▶ [Given instruction]: Extract every line that includes the string "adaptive".

▶ [Exercise data]:
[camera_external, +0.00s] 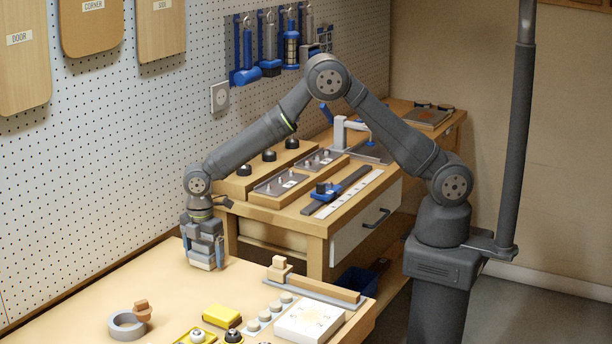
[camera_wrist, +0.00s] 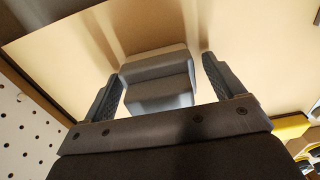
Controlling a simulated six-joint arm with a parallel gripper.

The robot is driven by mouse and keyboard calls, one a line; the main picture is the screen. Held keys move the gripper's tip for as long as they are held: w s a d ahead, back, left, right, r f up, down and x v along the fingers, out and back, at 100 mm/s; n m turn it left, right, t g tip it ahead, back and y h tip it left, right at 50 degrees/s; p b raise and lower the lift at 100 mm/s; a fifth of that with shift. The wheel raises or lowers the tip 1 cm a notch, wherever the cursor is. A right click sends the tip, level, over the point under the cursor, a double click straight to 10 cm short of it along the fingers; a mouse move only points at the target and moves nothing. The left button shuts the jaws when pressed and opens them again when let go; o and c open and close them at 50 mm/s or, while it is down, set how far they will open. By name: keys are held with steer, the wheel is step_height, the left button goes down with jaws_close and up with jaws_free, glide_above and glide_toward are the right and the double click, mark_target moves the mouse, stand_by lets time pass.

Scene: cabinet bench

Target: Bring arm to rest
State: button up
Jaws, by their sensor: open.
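The block's pale lower part (camera_external: 203,265) shows under my gripper in the external view. My arm is bent in a high arch over the rear bench.
On the front bench top (camera_external: 165,285) are a grey ring (camera_external: 127,325), a yellow block (camera_external: 222,317), a white plate (camera_external: 309,321) and a wooden bar (camera_external: 318,287). The rear bench (camera_external: 320,228) carries trays and a clamp. The pegboard (camera_external: 110,150) is close on the left.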

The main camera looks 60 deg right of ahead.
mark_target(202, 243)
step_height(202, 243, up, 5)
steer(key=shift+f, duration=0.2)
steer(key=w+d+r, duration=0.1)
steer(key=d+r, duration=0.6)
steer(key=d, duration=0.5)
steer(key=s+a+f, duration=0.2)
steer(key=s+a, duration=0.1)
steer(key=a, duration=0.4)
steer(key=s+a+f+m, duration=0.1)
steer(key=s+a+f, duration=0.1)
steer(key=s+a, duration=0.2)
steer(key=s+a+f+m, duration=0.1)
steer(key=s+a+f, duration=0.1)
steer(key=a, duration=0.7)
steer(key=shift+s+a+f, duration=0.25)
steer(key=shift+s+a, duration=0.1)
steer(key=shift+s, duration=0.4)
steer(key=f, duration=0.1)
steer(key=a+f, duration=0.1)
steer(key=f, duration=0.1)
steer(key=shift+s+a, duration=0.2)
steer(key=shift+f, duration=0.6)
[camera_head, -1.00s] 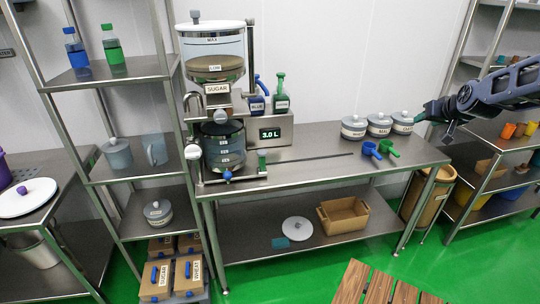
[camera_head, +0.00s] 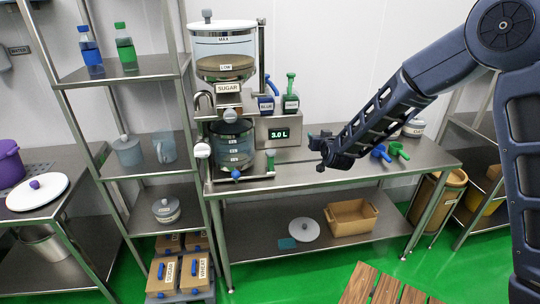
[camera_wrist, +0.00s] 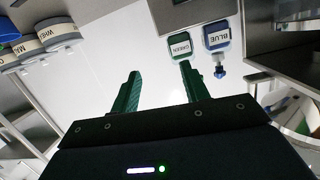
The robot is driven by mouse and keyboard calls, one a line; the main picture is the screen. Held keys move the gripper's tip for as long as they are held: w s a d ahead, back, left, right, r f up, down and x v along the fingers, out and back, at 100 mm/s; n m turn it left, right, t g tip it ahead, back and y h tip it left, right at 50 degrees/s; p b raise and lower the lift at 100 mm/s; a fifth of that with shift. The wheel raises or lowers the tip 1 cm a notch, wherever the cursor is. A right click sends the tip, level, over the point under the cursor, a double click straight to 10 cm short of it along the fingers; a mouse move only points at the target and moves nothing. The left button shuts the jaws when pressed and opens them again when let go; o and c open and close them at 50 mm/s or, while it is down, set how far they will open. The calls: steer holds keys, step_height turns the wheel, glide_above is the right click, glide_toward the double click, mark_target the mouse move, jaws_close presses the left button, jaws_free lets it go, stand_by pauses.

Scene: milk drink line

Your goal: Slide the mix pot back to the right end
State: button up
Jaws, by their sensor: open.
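The mix pot (camera_head: 232,148), a clear vessel with level marks and a dark rim, stands at the left end of the steel table (camera_head: 300,178), under the sugar dispenser (camera_head: 224,58). A blue knob (camera_head: 235,174) shows at its base. The pot cannot be made out in the wrist view. My gripper (camera_head: 319,150) hangs above the middle of the table, to the right of the pot and apart from it. In the wrist view its two green fingers (camera_wrist: 158,76) are spread with nothing between them.
A blue-labelled bottle (camera_head: 266,103) and a green-labelled bottle (camera_head: 291,101) stand beside the dispenser above the 3.0 L display (camera_head: 278,134). Blue (camera_head: 380,152) and green (camera_head: 399,150) scoops lie at the table's right. My arm hides most of the lidded jars behind it.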

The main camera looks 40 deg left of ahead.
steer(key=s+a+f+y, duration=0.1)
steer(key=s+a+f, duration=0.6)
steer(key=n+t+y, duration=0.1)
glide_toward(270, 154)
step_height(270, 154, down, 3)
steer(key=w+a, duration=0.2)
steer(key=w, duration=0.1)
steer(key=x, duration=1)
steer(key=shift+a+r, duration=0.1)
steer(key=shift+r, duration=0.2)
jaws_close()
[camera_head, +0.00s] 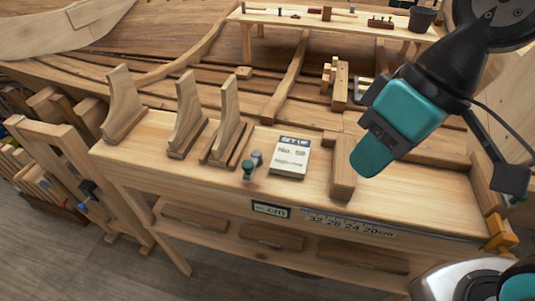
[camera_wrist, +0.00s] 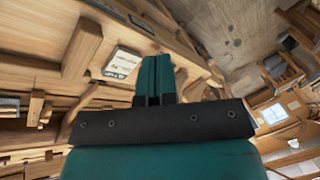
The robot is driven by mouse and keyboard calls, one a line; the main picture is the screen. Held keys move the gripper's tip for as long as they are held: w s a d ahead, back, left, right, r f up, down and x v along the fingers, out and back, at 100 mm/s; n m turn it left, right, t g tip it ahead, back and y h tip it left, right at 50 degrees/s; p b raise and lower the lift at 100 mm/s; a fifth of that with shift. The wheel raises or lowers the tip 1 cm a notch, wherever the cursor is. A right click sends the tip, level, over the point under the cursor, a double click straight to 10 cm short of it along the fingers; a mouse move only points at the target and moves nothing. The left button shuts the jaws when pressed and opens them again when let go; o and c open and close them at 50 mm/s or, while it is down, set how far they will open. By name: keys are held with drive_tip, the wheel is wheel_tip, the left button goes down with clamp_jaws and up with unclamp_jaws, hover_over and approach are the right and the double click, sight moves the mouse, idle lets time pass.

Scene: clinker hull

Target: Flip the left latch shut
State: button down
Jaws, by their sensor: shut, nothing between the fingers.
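My gripper (camera_head: 366,160) is teal and hangs over the right half of the wooden bench, above a light wooden block (camera_head: 343,180). In the wrist view its two teal fingers (camera_wrist: 154,72) lie side by side, closed, with nothing between them. No part can be clearly made out as the left latch. Two small round-topped pieces, one green (camera_head: 248,168) and one grey (camera_head: 257,157), stand on the bench left of my gripper; I cannot tell whether they belong to a latch. My gripper is apart from them.
A white card (camera_head: 291,155) lies between the small pieces and the block. Several upright wooden knees (camera_head: 186,115) stand on the bench's left. A yellow clamp-like piece (camera_head: 501,235) sits at its right end. Hull planks rise behind, and a tool table (camera_head: 262,17) stands at the back.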

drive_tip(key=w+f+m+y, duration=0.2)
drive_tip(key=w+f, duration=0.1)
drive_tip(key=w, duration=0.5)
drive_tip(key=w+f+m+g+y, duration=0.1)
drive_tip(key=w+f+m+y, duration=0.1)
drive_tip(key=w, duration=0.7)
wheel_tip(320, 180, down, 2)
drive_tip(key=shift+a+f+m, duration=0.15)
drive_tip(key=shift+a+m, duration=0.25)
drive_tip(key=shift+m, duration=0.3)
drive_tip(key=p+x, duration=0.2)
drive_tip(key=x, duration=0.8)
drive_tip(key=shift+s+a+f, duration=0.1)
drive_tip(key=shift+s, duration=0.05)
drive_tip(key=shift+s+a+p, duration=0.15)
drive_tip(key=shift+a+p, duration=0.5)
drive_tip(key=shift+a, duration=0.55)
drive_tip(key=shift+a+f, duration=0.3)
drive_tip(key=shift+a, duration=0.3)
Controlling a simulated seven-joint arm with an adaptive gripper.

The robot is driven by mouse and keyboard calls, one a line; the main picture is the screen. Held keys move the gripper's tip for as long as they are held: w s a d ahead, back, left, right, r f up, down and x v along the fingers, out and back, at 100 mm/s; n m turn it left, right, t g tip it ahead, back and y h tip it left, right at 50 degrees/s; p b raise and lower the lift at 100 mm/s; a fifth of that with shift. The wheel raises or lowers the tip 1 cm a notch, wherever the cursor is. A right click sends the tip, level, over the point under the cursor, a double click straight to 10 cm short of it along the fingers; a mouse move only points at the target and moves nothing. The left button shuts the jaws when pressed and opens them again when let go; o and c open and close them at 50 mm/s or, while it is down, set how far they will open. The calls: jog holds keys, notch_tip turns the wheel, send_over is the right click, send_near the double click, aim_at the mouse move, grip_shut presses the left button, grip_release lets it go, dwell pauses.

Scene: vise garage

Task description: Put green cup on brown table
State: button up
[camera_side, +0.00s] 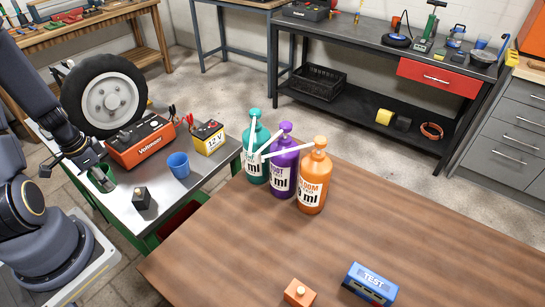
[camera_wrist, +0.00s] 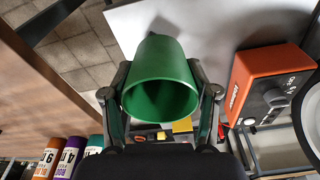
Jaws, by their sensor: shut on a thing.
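The green cup (camera_wrist: 160,75) is held between the two fingers of my gripper (camera_wrist: 161,105), its open rim facing the wrist camera. In the side view the green cup (camera_side: 103,178) is at the left part of the metal cart, partly hidden by my gripper (camera_side: 95,165). I cannot tell whether its base touches the cart top. The brown table (camera_side: 240,250) fills the lower middle and right of the side view, to the right of the cart. Its edge also shows at the left of the wrist view (camera_wrist: 35,85).
The cart top (camera_side: 165,205) holds a blue cup (camera_side: 178,164), a black box (camera_side: 142,198), a red Voltmaster unit (camera_side: 140,140), a yellow 12 V battery (camera_side: 208,137) and a wheel (camera_side: 106,98). Teal, purple (camera_side: 283,167) and orange bottles stand at the brown table's back left corner. Its middle is clear.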

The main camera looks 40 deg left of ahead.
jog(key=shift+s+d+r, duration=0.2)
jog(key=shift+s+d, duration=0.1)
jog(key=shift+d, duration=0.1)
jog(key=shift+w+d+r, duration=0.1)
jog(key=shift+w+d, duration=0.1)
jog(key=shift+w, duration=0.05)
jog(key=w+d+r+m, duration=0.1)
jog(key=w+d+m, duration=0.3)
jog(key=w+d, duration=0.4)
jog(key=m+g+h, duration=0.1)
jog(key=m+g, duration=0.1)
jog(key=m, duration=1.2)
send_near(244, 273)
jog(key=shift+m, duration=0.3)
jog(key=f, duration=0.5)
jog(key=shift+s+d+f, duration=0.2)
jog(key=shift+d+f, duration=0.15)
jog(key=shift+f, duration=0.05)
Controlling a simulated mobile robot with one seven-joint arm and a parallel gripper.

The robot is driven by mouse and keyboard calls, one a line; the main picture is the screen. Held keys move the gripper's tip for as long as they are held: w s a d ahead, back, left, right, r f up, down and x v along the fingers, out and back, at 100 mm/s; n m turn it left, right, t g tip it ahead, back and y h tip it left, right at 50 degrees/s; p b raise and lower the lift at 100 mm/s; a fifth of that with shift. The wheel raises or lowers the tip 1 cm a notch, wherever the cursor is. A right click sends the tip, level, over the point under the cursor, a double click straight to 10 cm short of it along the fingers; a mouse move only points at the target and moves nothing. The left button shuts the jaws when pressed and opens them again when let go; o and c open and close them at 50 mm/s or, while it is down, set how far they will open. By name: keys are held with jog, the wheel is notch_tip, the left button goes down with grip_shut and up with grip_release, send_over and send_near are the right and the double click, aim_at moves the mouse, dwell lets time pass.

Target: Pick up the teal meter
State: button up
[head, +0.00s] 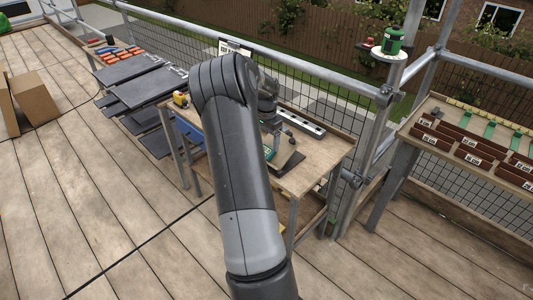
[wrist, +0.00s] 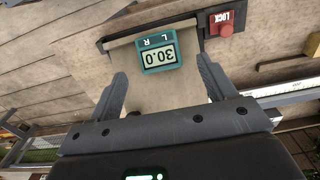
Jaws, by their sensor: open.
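The teal meter (wrist: 160,57) shows near the top middle of the wrist view, its display reading 30.0 upside down. It is on a beige surface (wrist: 180,93). My gripper (wrist: 162,67) is open, with one finger to the left of the meter and one to the right in the picture. Nothing is held, and the height gap to the meter is hard to judge. In the head view a small teal patch (head: 267,153), likely the meter, shows beside my arm on the wooden workbench (head: 325,150). My arm hides much of that bench.
A red LOCK knob (wrist: 226,26) sits just right of the meter in the wrist view. A long metal bar (head: 302,122) and a yellow item (head: 181,99) are on the bench. A metal railing runs behind it. A tile table (head: 433,105) stands right; open decking lies left.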

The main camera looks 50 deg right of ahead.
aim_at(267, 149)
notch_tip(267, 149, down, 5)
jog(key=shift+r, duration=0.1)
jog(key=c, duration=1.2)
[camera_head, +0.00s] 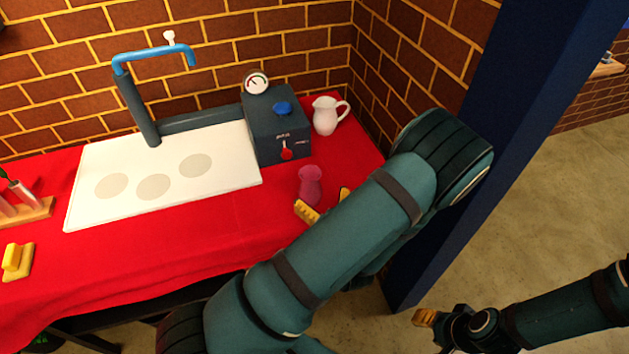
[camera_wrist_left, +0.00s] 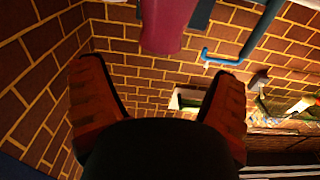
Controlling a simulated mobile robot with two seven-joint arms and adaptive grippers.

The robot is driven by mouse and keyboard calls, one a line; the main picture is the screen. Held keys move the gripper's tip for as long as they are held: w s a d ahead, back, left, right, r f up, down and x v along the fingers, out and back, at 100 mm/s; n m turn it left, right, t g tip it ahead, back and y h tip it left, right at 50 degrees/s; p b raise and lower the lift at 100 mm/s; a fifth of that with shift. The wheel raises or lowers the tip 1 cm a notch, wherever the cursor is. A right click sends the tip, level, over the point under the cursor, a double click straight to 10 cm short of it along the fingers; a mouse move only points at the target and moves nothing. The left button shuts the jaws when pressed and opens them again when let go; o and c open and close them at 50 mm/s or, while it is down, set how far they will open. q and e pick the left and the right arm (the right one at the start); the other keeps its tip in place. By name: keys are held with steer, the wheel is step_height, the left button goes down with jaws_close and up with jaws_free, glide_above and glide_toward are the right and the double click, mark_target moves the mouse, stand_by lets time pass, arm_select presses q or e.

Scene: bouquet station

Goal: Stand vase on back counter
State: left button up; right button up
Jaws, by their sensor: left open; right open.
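A dark pink vase (camera_head: 310,187) appears upright near the right end of the red-covered counter (camera_head: 225,225). My left gripper (camera_head: 325,203) is open, its yellow fingertips just in front of and to the right of the vase. In the left wrist view the vase (camera_wrist_left: 168,25) shows at the top, beyond the open fingers (camera_wrist_left: 170,95), and nothing is between them. I cannot tell whether a finger touches it. My right gripper (camera_head: 425,317) is open and low at the right, over the floor, away from the counter.
A dark machine (camera_head: 275,130) with a gauge stands behind the vase, with a white pitcher (camera_head: 326,115) beside it. A white board (camera_head: 160,172) with round marks lies left. A blue column (camera_head: 500,130) rises to the right. The counter's front middle is clear.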

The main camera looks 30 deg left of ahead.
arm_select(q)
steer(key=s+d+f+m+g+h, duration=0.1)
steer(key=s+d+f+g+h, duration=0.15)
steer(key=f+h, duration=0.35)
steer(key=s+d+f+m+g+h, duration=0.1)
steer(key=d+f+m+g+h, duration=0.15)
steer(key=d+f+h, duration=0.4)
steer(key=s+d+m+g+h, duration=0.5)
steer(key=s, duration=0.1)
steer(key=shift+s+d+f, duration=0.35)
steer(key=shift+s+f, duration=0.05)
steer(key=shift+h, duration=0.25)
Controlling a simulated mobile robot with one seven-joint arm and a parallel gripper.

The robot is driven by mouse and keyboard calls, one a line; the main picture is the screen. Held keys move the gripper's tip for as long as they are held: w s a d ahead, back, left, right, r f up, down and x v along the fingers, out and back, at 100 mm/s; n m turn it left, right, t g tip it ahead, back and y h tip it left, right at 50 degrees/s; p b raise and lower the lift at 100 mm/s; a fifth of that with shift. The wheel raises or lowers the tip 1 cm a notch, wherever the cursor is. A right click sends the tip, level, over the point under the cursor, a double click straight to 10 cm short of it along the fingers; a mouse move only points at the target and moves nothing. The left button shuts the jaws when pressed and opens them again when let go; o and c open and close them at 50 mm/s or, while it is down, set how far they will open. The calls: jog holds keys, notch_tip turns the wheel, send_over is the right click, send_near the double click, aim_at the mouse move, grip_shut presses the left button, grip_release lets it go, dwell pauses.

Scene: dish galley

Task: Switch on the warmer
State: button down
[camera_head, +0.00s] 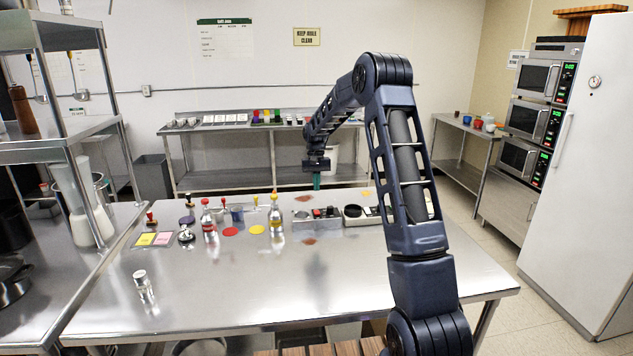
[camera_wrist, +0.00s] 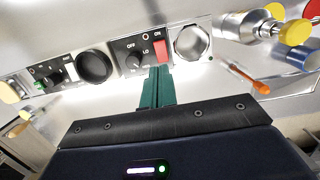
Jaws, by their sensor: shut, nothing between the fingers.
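Two small appliances stand on the steel table; I cannot tell from markings which is the warmer. One unit (camera_head: 318,222) has a hexagonal silver plate (camera_wrist: 192,42) and a black panel (camera_wrist: 128,54) with a knob marked OFF and LO, a red rocker switch (camera_wrist: 160,50) and a small round lamp. The other unit has a round black plate (camera_wrist: 95,66) and a black panel (camera_wrist: 50,72) with a green switch (camera_wrist: 40,85). My gripper (camera_head: 316,183) is shut and empty, pointing down above the first unit. In the wrist view its green fingertips (camera_wrist: 160,70) appear just below the red switch; contact is unclear.
Left of the units stand bottles with red (camera_head: 209,222) and yellow (camera_head: 276,218) tops, a blue cup (camera_head: 237,213) and coloured discs. A small jar (camera_head: 144,287) stands at the front left. The table's front middle is clear. A shelf rack (camera_head: 70,140) rises at left.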

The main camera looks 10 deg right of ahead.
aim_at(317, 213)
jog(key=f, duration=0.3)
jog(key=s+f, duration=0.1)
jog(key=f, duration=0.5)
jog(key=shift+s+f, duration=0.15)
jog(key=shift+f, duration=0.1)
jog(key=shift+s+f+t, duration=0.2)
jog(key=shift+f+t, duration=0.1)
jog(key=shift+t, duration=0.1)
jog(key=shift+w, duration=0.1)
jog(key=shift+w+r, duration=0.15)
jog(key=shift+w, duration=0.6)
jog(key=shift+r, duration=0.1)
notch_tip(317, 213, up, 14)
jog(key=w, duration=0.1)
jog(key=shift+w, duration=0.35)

▶ [Completed exercise]:
Controlling a simulated seven-joint arm with an adaptive gripper.
Controlling a simulated mobile robot with two seven-joint arms and adaptive grippers.

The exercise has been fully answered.